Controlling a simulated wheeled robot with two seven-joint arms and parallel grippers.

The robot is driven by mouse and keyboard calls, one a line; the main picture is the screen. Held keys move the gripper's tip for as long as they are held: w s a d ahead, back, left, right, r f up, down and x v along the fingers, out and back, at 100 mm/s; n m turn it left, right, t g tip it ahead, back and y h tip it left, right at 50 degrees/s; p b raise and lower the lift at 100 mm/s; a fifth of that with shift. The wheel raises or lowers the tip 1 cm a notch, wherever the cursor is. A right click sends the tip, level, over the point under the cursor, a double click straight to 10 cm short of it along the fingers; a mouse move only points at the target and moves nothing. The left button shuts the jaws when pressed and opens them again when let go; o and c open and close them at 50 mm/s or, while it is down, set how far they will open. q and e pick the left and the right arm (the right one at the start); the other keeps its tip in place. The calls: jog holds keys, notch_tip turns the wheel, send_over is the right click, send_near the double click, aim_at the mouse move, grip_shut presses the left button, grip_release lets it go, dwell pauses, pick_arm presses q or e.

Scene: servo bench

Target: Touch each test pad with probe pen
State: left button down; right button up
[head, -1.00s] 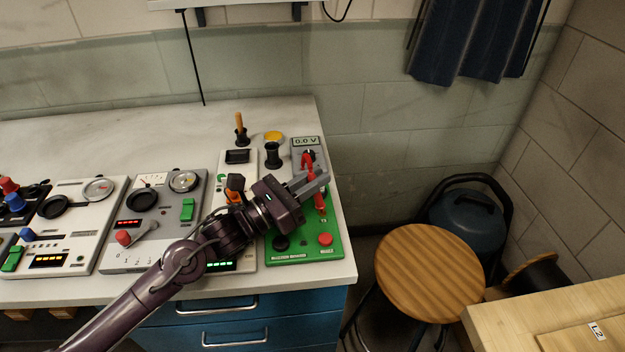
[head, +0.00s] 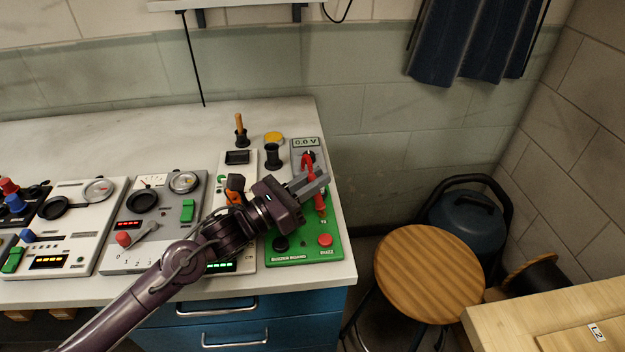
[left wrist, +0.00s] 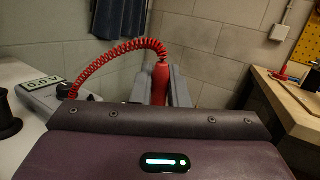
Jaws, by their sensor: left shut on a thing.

------------------------------------------------------------------------

[GOAL]
Pass over all pictures while writing out the lines from the line with "[head, -1.00s]" through the last line exactly.

[EXERCISE RESPONSE]
[head, -1.00s] 
[head, +0.00s] 
[left wrist, +0.00s] 
Jaws, by their sensor: left shut on a thing.

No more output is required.